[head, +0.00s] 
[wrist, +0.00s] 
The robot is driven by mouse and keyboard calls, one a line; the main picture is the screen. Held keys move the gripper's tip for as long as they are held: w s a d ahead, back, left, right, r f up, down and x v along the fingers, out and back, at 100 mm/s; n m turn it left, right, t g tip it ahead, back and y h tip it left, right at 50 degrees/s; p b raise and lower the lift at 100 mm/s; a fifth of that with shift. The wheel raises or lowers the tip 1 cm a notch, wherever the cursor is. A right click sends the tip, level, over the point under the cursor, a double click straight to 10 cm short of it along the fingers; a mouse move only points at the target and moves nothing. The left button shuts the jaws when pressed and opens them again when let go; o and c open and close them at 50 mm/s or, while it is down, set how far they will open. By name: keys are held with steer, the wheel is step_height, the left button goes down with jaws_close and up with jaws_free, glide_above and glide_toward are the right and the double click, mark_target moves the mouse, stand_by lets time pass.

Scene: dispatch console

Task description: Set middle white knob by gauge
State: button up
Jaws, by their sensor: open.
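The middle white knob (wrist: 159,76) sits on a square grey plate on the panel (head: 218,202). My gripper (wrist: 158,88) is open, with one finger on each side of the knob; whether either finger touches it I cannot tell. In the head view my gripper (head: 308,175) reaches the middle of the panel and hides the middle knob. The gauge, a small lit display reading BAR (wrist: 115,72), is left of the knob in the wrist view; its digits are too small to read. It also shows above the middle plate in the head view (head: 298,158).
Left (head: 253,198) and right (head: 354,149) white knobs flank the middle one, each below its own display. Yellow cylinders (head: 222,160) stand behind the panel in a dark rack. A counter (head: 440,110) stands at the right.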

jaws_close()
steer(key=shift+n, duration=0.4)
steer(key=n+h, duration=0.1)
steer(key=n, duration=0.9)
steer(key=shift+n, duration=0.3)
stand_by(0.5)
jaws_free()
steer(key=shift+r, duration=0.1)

### [Aim]
Could you quote the material above in full, exactly as it stands?

### [Response to the task]
[head, +0.00s] 
[wrist, +0.00s] 
The robot is driven by mouse and keyboard calls, one a line; the main picture is the screen. Held keys move the gripper's tip for as long as they are held: w s a d ahead, back, left, right, r f up, down and x v along the fingers, out and back, at 100 mm/s; n m turn it left, right, t g tip it ahead, back and y h tip it left, right at 50 degrees/s; p b raise and lower the lift at 100 mm/s; a fifth of that with shift. The wheel raises or lowers the tip 1 cm a notch, wherever the cursor is. A right click sends the tip, level, over the point under the cursor, a double click straight to 10 cm short of it along the fingers; a mouse move only points at the target and moves nothing. The left button shuts the jaws when pressed and opens them again when let go; o and c open and close them at 50 mm/s or, while it is down, set how far they will open. By name: keys are held with steer, the wheel is step_height, the left button goes down with jaws_close and up with jaws_free, glide_above and glide_toward are the right and the double click, mark_target moves the mouse, stand_by lets time pass.

Scene: dispatch console

Task description: Set middle white knob by gauge
State: button up
Jaws, by their sensor: open.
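The middle white knob (wrist: 159,76) sits on a square grey plate on the panel (head: 218,202). My gripper (wrist: 158,88) is open, with one finger on each side of the knob; whether either finger touches it I cannot tell. In the head view my gripper (head: 308,175) reaches the middle of the panel and hides the middle knob. The gauge, a small lit display reading BAR (wrist: 115,72), is left of the knob in the wrist view; its digits are too small to read. It also shows above the middle plate in the head view (head: 298,158).
Left (head: 253,198) and right (head: 354,149) white knobs flank the middle one, each below its own display. Yellow cylinders (head: 222,160) stand behind the panel in a dark rack. A counter (head: 440,110) stands at the right.

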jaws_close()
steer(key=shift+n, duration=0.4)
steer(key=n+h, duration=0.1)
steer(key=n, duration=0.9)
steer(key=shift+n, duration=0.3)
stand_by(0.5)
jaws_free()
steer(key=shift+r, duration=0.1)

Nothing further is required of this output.